High-luminosity beamlines have been used vastly as a source for the perpetual investigation of the structure of matter. Progressing towards new generations of light storage rings, the specifications on the detectors and front-end mixed-signal electronics have become more and more stringent requiring dedicated studies and exploiting every aspect of the integrated circuit technologies. In the present book an introduction to the basics of radiation interaction with matter and synchrotron systems will be provided to introduce x-ray ptychography, the target application of the developed application specific integrated circuit, pFREYA16. The core of the work will be focused on 1) motivating the development of such a circuit, in the frame of an international collaboration with Argonne National Laboratory (Chicago, IL, US) and the University of Pavia for the development of a top-tier, 1-MHz frame, pixellated detector for nano-meter resolution x- ray ptychography applications, and on 2) analysing each analog and digital block integrated into the produced chips, reporting post-layout simulations and considerations for each of them.
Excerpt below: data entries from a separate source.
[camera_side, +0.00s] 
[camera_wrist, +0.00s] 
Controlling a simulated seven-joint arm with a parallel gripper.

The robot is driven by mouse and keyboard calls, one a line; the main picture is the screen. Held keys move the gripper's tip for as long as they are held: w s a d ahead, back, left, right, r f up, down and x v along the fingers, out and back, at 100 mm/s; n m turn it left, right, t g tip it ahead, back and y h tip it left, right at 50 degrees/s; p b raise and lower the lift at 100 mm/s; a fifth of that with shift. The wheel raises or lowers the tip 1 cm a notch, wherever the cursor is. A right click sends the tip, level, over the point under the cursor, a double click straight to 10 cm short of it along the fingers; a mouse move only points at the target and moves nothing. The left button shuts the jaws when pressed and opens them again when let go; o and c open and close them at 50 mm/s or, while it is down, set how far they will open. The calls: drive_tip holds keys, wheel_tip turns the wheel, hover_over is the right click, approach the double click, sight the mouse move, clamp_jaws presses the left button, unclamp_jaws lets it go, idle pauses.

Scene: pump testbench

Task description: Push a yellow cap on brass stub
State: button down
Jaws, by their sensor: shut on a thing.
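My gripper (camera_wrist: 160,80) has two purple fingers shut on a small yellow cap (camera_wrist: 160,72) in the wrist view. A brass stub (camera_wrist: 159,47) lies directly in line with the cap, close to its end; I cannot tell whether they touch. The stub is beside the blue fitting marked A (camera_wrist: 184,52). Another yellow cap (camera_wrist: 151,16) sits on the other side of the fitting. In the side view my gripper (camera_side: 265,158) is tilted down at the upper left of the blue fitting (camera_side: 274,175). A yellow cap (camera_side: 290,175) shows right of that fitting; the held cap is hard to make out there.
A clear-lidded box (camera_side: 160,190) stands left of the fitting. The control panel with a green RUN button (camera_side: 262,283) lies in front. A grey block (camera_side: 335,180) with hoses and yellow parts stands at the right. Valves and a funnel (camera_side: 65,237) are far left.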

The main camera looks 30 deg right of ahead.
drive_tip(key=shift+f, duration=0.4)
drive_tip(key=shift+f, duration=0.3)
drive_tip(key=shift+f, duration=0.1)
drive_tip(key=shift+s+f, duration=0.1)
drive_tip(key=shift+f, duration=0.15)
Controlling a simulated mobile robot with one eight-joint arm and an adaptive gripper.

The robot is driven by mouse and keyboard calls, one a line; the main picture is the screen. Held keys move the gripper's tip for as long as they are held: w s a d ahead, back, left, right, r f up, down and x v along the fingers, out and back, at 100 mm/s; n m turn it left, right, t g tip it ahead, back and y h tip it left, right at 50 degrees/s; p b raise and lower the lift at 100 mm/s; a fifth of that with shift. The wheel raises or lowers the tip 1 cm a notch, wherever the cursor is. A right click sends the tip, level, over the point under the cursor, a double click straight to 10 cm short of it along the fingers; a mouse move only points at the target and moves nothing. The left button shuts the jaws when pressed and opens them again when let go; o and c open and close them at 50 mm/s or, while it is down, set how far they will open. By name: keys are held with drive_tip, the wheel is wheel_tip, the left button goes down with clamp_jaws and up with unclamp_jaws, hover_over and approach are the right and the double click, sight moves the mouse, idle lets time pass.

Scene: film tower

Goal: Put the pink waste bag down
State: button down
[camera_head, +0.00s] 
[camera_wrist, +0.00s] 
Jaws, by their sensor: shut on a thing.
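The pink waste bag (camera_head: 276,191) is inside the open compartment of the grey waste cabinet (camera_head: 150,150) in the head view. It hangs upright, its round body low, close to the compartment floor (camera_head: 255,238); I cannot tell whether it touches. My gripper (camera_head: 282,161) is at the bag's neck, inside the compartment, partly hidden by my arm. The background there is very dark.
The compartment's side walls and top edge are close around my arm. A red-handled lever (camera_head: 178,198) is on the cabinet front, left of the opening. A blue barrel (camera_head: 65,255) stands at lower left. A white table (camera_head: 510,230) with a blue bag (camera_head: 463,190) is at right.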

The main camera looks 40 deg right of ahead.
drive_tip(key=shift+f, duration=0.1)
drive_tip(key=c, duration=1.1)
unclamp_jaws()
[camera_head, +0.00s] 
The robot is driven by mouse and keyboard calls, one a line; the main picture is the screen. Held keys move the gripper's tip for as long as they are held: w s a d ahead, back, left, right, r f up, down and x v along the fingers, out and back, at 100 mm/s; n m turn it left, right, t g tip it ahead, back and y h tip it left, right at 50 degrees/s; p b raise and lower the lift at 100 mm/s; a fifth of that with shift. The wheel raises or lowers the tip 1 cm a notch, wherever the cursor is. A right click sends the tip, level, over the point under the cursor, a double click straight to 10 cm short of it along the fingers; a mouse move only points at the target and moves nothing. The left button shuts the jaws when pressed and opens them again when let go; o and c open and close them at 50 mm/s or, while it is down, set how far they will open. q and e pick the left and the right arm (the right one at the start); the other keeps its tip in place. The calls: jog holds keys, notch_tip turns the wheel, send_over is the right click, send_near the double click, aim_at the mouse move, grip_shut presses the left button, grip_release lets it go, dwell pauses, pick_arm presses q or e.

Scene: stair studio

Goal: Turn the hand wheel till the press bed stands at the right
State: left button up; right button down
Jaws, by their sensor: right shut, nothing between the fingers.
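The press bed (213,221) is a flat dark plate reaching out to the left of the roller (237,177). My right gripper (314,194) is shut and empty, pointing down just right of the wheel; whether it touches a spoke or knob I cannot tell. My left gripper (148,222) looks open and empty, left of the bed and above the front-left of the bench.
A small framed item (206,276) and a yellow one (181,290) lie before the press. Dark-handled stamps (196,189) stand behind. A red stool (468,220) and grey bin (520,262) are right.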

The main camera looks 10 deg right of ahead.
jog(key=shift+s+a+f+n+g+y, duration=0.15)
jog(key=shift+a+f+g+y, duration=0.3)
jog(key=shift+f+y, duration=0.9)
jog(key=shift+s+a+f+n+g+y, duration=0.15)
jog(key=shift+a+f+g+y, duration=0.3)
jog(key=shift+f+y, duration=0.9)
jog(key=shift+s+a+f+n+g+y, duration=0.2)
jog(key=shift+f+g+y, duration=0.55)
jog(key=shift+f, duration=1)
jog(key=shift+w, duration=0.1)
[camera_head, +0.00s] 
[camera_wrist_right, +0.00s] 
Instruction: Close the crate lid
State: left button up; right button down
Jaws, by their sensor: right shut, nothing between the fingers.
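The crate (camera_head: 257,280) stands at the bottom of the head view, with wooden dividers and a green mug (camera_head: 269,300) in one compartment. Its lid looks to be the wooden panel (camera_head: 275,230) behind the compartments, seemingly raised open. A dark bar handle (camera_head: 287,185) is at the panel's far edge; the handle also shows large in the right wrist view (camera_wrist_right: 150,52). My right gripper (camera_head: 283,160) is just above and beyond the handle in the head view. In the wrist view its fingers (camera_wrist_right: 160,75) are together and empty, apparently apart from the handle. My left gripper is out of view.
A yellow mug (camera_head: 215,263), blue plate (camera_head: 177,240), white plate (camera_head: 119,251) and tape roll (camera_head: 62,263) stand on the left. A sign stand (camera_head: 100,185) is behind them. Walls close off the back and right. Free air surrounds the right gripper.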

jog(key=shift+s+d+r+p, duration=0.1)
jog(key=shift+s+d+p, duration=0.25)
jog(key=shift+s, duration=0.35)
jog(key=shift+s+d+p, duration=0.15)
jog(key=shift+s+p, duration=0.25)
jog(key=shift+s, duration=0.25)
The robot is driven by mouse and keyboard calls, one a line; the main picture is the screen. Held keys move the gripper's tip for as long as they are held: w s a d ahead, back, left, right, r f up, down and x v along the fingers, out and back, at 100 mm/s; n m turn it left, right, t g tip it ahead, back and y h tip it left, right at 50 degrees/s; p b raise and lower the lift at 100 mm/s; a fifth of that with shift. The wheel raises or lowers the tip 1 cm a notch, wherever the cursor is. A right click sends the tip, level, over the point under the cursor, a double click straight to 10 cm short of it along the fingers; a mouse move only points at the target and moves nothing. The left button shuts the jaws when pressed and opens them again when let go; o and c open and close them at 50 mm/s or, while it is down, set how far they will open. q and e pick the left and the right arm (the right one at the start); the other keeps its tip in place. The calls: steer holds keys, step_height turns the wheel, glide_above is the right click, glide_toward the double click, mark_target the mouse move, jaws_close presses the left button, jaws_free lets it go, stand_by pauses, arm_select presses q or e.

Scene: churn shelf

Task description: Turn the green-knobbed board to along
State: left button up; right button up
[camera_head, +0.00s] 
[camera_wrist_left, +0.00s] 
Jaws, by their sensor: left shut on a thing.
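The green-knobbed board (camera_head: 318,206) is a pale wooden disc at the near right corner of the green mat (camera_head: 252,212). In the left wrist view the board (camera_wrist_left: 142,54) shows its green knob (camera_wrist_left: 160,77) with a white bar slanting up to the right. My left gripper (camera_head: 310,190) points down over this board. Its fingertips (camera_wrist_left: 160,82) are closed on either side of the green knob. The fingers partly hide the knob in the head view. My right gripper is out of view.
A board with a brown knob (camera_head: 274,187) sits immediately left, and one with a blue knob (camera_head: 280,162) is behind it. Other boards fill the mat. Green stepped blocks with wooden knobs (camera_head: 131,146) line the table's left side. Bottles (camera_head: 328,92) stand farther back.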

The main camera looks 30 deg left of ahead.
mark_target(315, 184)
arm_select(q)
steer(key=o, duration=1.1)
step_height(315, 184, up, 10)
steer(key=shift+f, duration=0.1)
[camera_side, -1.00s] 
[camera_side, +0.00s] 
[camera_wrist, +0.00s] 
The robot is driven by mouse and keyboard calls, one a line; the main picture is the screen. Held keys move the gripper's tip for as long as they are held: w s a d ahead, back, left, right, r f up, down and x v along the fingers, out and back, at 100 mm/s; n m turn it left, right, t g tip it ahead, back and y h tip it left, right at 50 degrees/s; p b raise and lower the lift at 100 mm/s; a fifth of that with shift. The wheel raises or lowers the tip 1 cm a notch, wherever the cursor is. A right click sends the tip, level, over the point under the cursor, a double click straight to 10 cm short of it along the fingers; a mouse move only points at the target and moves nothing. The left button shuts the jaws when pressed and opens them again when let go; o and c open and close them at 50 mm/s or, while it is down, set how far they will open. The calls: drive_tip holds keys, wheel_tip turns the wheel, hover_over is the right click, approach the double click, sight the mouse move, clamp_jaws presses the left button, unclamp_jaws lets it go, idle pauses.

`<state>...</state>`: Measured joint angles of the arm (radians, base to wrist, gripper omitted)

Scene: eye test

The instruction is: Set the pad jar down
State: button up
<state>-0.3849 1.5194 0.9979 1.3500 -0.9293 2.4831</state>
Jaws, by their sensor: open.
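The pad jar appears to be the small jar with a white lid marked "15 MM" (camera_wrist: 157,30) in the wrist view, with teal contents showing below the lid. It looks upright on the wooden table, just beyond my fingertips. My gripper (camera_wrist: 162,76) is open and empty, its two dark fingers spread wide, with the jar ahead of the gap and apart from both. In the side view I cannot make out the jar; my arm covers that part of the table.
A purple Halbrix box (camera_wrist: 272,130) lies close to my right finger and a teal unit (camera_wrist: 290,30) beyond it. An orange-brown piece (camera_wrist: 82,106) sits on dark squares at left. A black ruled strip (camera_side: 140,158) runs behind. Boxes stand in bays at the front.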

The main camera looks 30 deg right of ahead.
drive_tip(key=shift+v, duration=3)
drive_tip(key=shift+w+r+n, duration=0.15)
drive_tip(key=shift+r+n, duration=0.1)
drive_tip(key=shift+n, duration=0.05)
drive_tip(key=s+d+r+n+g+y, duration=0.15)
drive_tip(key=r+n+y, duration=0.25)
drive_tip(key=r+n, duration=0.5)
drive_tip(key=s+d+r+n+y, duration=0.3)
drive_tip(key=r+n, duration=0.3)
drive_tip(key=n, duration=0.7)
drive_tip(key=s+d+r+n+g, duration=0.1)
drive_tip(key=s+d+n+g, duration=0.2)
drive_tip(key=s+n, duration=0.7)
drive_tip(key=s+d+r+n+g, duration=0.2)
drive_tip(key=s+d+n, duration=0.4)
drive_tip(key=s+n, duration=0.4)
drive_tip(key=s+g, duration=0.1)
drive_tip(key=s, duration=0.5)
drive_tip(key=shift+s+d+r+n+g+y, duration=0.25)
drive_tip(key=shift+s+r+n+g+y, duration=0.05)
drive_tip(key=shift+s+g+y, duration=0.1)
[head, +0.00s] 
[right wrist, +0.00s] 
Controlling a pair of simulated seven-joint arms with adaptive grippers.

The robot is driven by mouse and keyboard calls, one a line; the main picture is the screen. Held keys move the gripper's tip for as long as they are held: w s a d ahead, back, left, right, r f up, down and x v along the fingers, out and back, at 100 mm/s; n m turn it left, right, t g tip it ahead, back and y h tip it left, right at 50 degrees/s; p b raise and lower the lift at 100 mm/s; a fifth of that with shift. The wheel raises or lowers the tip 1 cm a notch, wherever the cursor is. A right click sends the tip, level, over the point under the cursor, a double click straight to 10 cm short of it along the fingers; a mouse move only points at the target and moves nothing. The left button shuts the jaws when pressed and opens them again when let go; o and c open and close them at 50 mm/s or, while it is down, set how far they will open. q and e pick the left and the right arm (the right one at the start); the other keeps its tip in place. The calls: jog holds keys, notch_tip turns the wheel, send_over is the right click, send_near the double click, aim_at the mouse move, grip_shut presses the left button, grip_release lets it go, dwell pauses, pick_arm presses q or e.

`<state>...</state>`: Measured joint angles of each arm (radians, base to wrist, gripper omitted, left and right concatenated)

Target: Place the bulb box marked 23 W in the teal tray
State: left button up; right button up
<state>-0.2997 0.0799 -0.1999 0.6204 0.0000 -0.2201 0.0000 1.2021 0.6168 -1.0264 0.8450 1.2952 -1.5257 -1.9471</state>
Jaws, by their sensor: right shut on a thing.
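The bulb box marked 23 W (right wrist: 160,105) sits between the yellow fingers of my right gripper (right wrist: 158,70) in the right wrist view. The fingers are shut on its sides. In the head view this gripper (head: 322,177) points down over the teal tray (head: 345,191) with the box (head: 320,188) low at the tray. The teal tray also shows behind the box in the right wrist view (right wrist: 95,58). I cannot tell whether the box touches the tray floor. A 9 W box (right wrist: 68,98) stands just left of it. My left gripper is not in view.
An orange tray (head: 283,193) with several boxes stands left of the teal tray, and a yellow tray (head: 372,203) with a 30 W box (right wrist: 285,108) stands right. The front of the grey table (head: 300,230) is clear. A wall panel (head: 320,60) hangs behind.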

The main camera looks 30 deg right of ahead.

The ASIC has been developed in a commercial 65 nm CMOS technology and it is a pixellated readout circuit composed of very low noise and low power pixels. In post-layout simulations, each pixel has reported a single photon detection capability, with an equivalent noise charge of 250 electrons rms, power consumption of 220 µW/pixel, and an input dynamic range of up to 256 photons with three different photon energies: 5 keV, 9 keV, and 25 keV. Each pixel is configurable with variable integration time, four CSA modes, and four selectable peaking times. It also integrates a signal over threshold detection chain to reject unwanted signals and a 10-bit SAR ADC to digitise the output.